Marc (montrant la pile des magazines, dont certains sont ouverts à la même page) C’est ta palette finalement, tout cet étalage …
Laurent Voilà, c’est ça.
Jean-Jacques Il te faut un paquet de revues !
Laurent Tous les jeudis je vais à la sortie du métro, on distribue des gratuits. Au début j’étais parti avec des revues du genre Vogue, avec du papier plus épais, glacé. Alors que là le papier est mat, ça se ressent sur les derniers tableaux par rapport aux précédents.
Marc Il y a une revue en cinq exemplaires ouverts à la même page.

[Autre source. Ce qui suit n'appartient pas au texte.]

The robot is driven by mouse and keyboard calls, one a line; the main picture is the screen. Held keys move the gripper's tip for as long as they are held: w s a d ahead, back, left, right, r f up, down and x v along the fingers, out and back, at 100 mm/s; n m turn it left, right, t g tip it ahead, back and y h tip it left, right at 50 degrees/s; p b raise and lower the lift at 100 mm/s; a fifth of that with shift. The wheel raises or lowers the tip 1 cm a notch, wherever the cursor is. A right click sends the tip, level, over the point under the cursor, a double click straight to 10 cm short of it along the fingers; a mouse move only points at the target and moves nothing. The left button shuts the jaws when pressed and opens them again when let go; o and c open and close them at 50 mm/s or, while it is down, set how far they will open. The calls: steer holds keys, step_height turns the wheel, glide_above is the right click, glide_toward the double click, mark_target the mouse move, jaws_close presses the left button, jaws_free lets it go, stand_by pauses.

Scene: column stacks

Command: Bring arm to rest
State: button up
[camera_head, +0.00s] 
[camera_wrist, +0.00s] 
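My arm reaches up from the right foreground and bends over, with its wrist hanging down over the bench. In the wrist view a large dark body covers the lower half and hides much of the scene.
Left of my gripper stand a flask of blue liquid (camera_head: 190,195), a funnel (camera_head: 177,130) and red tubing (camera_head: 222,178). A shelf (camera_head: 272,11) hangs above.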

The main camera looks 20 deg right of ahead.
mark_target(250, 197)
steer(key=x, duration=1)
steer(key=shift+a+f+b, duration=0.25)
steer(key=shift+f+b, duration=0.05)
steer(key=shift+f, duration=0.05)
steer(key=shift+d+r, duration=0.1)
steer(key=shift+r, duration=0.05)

Laurent C’est pour obtenir la carnation. Il faut avoir de la matière, pouvoir faire des recherches. Je peux aussi bien l’utiliser pour faire une veste, c’est de la couleur pas forcément pour la chair. Je peux prendre un rose, un rose violacé qui est pris dans d’autres éléments, un fond de pub. L’amorce du pantalon rouge, ici, part de ce genre de recherche, tu ne l’imagines pas à l’origine. Mais quand je vois ça, je me dis « il y a ci et ça, j’ai des possibilités, ce rouge-là est un peu plus vif que là, déjà intermédiaire, je peux faire bouger le pantalon en lui donnant du volume, quelques plis ».

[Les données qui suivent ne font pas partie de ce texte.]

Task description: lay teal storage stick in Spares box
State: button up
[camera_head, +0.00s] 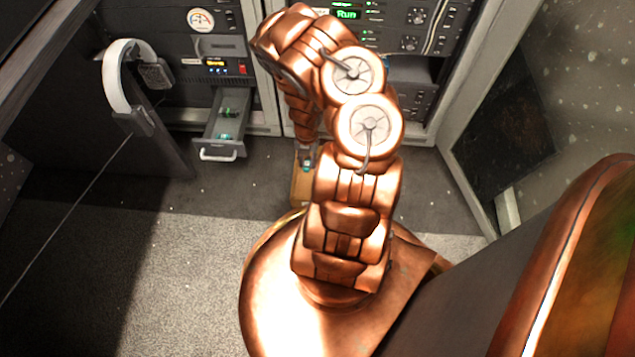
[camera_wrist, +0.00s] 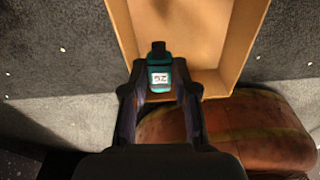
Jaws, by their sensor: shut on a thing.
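The teal storage stick (camera_wrist: 159,76) has a dark cap end and a white label, and sits between the fingers of my gripper (camera_wrist: 160,92). My gripper is shut on it. In the wrist view the stick overlaps the near part of an open tan box (camera_wrist: 247,30), probably the Spares box; no lettering on it is visible. I cannot tell the stick's height over the box. In the head view my gripper (camera_head: 307,160) and the stick (camera_head: 306,167) show small above the box (camera_head: 299,190), which my arm partly hides.
An open grey drawer (camera_head: 218,140) holding teal-green items juts from the rack at the left. White headphones (camera_head: 122,75) hang on a dark panel. Grey carpet (camera_head: 150,260) is clear at the front left. My copper base is close to the box.

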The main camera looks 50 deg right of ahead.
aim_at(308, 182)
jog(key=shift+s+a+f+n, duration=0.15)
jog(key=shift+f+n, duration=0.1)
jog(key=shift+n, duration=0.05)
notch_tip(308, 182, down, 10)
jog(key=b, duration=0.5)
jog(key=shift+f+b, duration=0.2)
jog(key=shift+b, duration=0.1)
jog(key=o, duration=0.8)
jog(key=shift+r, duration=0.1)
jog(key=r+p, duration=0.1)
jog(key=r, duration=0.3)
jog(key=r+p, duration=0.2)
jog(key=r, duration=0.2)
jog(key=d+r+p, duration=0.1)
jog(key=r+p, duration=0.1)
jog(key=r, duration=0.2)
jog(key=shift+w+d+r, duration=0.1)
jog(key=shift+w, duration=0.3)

Marc Tu recherches les nuances et en même temps, par rapport aux nuances que tu trouves, ça te donne des idées pour d’autres traitements possibles.
Laurent Ça évolue au fur et à mesure de l’exécution.
Marc C’est vraiment étonnant parce que, quand on voit les palettes de peintres, les couleurs sont là. Bien sûr ensuite il y a plein de préparations, de mélanges, mais ça veut dire que pour toi, dans toutes ces ressources qui sont amoncelées là, il faut que tu mémorises : « j’ai vu cette teinte ici, ou là ».
Laurent J’ai le souvenir de telle teinte, seulement il faut foutre en l’air le paquet pour retrouver la teinte en question. Mais je sais que j’ai une couleur qui est là. Parce qu’à force de feuilleter les revues, je mémorise, mais ça fait partie du boulot. Comme le peintre sur sa palette, il veut avoir tel violet, il sait qu’il a pris tel bleu et tel rouge, il le mémorise.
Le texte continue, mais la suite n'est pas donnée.